● **Exercise goal**: Tally the lines holding "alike" and state only that figure.

[Start of Material for this task]

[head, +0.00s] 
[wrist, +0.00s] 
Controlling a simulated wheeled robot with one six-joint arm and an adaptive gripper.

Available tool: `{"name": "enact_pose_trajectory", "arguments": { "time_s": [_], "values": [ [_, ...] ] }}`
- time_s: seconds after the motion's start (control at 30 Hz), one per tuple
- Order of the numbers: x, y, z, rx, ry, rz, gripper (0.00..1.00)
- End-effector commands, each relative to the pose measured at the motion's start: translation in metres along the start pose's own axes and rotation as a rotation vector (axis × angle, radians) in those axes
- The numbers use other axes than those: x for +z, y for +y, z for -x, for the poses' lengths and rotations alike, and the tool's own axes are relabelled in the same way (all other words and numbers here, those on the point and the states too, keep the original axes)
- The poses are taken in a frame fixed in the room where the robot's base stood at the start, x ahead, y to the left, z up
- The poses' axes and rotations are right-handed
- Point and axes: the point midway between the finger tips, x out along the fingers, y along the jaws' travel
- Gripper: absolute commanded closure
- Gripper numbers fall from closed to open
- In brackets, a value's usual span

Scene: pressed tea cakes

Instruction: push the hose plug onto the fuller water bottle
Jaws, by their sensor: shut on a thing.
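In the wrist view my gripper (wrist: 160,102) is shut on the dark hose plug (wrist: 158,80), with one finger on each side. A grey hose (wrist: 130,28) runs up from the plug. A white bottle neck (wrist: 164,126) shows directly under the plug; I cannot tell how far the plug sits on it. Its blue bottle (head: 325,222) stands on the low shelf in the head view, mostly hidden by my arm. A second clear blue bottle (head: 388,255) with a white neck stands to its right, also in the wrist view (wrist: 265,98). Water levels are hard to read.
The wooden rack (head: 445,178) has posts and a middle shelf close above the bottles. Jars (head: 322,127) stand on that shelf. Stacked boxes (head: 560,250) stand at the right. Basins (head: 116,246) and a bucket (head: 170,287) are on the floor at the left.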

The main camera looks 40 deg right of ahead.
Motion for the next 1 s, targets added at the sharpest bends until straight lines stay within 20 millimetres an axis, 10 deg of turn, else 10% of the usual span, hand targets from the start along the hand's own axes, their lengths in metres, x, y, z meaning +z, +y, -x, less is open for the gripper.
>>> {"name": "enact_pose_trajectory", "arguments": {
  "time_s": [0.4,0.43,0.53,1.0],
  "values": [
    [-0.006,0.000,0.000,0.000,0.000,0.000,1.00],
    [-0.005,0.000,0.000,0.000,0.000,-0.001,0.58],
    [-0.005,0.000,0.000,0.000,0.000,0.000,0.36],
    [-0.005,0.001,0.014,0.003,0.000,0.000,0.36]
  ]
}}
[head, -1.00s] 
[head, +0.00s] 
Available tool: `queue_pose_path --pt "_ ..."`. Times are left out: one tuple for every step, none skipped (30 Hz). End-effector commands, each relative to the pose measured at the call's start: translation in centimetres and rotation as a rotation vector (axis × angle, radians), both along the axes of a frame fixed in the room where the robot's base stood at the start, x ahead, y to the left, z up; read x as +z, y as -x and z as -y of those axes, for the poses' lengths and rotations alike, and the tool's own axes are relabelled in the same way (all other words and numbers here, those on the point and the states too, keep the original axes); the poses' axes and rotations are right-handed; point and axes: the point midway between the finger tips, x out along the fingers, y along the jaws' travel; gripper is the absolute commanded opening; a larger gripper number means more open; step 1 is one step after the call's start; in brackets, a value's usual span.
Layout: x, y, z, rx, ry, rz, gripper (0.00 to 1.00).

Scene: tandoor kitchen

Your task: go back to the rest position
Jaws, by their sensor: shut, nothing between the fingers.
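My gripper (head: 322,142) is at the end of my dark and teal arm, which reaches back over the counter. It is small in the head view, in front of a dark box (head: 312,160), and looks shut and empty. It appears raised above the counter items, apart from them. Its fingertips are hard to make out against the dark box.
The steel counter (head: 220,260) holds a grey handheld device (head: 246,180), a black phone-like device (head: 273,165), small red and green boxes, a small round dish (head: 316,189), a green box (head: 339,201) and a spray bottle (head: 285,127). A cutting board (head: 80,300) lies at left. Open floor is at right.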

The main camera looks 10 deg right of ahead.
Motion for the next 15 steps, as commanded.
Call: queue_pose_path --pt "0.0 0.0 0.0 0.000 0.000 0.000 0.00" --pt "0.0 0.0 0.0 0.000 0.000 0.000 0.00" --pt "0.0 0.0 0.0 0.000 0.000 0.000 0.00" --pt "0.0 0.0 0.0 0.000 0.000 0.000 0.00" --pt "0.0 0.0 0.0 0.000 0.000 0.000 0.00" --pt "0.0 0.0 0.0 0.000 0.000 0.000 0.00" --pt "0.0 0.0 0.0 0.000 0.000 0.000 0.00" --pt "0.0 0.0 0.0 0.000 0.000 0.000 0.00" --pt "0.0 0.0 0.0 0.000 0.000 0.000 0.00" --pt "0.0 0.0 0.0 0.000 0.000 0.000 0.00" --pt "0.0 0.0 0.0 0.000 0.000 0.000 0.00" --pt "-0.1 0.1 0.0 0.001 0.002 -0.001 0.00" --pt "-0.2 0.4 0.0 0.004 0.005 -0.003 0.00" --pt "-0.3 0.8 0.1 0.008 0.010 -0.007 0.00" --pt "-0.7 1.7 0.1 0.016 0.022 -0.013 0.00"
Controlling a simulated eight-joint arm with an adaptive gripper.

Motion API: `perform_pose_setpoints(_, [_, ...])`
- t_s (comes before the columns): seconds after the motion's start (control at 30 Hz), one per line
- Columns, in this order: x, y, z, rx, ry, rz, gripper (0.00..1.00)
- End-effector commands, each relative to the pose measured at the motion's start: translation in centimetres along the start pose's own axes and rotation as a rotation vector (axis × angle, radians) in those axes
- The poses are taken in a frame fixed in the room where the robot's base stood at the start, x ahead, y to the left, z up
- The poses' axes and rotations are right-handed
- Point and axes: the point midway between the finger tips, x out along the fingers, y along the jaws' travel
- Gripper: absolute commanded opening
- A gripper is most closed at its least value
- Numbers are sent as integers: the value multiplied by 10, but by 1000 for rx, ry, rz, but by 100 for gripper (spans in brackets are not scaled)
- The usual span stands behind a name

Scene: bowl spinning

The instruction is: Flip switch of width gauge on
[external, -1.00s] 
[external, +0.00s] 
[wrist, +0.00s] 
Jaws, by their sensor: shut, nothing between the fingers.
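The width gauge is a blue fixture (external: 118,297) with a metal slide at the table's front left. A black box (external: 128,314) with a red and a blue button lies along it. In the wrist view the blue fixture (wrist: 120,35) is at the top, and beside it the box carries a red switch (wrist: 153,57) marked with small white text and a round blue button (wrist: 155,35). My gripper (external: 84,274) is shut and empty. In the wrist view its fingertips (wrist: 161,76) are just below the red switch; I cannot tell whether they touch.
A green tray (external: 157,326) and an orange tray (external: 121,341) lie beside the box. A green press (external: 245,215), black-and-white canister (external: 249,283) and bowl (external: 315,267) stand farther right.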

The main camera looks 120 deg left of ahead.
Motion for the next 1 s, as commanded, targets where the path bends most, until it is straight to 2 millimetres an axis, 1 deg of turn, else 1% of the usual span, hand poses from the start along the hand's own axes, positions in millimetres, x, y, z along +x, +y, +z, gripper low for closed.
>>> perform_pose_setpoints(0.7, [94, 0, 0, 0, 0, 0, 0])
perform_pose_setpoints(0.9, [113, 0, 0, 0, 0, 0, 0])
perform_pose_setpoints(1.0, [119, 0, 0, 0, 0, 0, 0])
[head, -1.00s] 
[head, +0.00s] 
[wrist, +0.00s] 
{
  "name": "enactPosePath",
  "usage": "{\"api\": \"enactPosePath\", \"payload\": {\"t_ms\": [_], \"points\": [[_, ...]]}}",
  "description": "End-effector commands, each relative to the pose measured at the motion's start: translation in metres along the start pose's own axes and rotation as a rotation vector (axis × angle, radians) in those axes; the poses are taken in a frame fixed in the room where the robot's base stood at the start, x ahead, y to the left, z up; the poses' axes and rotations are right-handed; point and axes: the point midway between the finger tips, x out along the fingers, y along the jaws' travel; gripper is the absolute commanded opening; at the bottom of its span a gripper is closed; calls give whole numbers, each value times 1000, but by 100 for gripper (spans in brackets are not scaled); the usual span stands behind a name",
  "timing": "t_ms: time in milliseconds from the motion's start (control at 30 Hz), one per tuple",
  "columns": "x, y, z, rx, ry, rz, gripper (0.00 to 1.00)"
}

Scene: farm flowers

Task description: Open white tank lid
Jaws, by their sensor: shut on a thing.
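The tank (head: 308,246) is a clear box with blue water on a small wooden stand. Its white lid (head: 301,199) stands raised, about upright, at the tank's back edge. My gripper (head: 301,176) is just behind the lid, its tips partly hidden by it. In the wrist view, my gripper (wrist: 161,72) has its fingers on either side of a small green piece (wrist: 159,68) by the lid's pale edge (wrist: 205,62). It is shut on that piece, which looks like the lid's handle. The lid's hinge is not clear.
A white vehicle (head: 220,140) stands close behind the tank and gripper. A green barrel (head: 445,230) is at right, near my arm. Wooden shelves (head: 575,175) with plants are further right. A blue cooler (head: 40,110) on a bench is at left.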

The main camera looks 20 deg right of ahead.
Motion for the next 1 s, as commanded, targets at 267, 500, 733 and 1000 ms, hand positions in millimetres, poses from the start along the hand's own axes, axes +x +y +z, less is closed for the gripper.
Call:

[End of Material for this task]

● **Solution to this problem**: 2